1 Docket 25. Long failed to serve copies of the subpoenas on defense counsel and, when defense counsel contacted him about the subpoenas, he refused to provide defense counsel with even a listing of who had been subpoened. Long similarly refused to withdraw the subpoenas, contending that the subpoenas had not been served since they were only mailed to the non-parties. For the reasons set forth below, the motion to quash is granted.I. THE LAW
The issuance and service of subpoenas is governed by Fed.R.Civ.P. 45. Rule 45(a)(3) permits attorneys as officers of the court to issue and sign subpoenas on behalf of the court in which the attorney is authorized to practice. In issuing a subpoena, an attorney is invoking the court’s power to require a non-party to produce documents. A subpoena is a formal method of discovery, and a party using a subpoena must comply with the notice requirements of Rule 45. Specifically, Rule 45(b)(1) requires “prior notice of any commanded production of documents or things or inspection of premises before trial shall be served on each party in the manner prescribed by Rule 5(b).” (Emphasis added.)
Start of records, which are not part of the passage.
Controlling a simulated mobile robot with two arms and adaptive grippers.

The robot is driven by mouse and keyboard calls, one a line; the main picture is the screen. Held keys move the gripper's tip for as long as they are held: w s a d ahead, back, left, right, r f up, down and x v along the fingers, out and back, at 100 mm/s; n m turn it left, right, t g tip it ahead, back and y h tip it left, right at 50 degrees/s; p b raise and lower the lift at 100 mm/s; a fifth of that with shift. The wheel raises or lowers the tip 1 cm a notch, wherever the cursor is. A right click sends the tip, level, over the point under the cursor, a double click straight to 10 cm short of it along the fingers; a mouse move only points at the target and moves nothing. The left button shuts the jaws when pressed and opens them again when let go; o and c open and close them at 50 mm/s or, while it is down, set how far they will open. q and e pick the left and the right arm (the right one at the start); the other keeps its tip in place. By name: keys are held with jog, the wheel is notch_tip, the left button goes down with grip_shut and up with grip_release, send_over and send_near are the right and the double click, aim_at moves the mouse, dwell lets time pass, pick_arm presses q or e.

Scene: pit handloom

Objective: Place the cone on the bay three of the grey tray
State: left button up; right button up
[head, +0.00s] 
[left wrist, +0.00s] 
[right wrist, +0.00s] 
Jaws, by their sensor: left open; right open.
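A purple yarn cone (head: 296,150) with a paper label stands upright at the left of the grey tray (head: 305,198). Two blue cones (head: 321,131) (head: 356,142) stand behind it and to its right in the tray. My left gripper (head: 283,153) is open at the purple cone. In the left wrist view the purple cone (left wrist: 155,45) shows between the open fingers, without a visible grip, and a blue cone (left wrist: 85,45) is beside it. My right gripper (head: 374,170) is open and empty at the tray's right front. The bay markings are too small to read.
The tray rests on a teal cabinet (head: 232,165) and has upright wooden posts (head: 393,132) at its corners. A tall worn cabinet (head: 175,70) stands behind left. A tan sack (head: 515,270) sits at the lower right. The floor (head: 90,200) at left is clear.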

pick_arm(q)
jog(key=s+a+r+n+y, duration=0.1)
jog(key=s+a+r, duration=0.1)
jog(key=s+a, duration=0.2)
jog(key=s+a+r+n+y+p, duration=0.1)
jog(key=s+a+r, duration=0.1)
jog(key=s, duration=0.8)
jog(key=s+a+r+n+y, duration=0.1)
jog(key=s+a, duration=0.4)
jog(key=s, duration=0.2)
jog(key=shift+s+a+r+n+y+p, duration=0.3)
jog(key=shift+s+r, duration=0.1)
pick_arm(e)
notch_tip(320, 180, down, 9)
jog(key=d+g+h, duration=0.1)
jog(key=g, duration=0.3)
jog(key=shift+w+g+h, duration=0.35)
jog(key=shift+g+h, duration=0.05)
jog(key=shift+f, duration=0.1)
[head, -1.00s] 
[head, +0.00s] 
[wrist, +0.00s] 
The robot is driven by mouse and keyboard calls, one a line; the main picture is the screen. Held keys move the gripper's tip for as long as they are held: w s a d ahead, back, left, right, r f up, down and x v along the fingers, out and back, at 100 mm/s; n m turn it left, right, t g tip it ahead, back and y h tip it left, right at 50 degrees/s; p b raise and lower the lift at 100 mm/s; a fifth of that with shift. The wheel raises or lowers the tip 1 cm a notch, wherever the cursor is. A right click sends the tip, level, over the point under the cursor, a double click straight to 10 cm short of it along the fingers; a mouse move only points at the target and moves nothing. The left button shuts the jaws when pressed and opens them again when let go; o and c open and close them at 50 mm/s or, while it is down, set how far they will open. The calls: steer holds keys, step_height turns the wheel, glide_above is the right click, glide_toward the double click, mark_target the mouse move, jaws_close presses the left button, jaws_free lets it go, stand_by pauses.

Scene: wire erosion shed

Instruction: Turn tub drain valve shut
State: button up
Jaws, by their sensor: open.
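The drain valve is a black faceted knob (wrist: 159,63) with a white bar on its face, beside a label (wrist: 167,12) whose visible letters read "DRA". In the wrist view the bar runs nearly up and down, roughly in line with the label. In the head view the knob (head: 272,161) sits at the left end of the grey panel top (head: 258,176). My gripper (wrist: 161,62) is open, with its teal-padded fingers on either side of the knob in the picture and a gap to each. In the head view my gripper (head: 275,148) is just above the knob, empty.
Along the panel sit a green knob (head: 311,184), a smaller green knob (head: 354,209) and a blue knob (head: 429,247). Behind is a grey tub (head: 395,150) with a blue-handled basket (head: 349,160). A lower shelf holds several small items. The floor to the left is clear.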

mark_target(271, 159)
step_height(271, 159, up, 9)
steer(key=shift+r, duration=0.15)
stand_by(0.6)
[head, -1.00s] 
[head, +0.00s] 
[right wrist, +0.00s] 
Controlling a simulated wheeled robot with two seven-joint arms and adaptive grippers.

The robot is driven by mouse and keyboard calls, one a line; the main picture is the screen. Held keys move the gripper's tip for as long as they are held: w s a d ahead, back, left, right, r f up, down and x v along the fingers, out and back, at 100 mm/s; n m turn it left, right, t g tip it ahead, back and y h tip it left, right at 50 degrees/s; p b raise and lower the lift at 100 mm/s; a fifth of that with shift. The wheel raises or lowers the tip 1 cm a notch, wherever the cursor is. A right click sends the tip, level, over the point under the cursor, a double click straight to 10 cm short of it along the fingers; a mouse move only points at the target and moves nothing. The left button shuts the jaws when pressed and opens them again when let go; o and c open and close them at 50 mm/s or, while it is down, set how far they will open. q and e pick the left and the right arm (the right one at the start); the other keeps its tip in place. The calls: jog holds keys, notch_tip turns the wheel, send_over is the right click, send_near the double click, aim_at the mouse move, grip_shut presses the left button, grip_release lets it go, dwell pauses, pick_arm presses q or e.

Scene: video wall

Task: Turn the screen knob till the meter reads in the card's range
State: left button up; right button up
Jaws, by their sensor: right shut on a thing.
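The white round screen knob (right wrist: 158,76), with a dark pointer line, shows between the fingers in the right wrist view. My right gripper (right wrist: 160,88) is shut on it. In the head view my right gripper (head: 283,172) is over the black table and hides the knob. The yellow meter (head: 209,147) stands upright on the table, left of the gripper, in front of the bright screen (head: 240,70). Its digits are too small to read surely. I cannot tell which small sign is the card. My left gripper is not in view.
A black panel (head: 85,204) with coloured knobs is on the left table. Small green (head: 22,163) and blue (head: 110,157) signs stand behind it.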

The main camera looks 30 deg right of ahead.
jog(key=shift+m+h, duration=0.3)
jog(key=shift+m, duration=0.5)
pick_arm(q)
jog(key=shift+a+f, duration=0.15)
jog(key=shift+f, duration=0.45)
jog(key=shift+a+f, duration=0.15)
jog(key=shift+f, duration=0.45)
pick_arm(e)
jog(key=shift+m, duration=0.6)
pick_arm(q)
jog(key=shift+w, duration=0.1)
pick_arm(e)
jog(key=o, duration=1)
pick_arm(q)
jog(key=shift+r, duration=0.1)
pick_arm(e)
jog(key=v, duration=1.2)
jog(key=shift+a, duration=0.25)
The United States Court of Appeals for the Eleventh Circuit has not interpreted “prior notice” under Rule 45(b)(1). Other circuits, however, interpret “prior notice” to mean that notice must be given prior to service rather then prior to production. See, Butler v. Biocore Med. Tech., Inc., 348 F.3d 1163, 1173 (10th Cir.2003). The purpose of the “prior notice” provision is to give an opposing party the opportunity to object to the subpoena prior to the date set forth in the subpoena. Id. See also Fed.R.Civ.P. 45(c)(2)(B) (“If objection is made, the party serving the subpoena shall not be entitled to inspect and copy the materials or inspect the premises except pursuant to an order of the court by which the subpoena was issued.”). For an objection to be reasonably possible, notice “must be given well in advance of the production date.” Butler, 348 F.3d at 1173.
*695 This Court rules that “prior notice” to other parties is satisfied when notice is given simultaneously with the service of the subpoena.Service of a subpoena upon the person named is made by “delivering a copy thereof to such person.” Fed.R.Civ.P. 45(b)(1). There is a split among the circuits whether “delivery” of the subpoena requires personal delivery. See, e.g., FTC v. Compagnie De Saint-Gobain-Pont-A-Mousson, 636 F.2d 1300, 1312-13 (D.C.Cir.1980) (holding that rule does not permit any form of mail service and that compulsory process may be served upon an unwilling witness only in person); Firefighter's Institute for Racial Equality ex rel. Anderson v. City of St. Louis, 220 F.3d 898, 903 (8th Cir.2000) (interpreting Rule 45(b)(1) to allow service by other than personal delivery if it is a method that ensures the subpoena is placed in the actual possession or control of the person served). The Eleventh Circuit has not yet ruled on this issue. Service by regular mail, however, is almost always rejected as an effective means of serving subpoenas and courts will quash a subpoena on that basis alone. See, City of St. Louis, 220 F.3d at 903.
II. ANALYSIS
In this case, Plaintiffs counsel used his authority as an officer of this Court to issue subpoenas to approximately 80 non-parties. The Court need not resolve at this time the effectiveness of service by mail. Service of a subpoena by mail, however, has no effect upon the party’s obligation to notify opposing counsel. Plaintiff was obligated to give prior notice to Defendant by serving opposing counsel with the subpoenas. He failed to do so, and his subpoenas are void and unenforceable.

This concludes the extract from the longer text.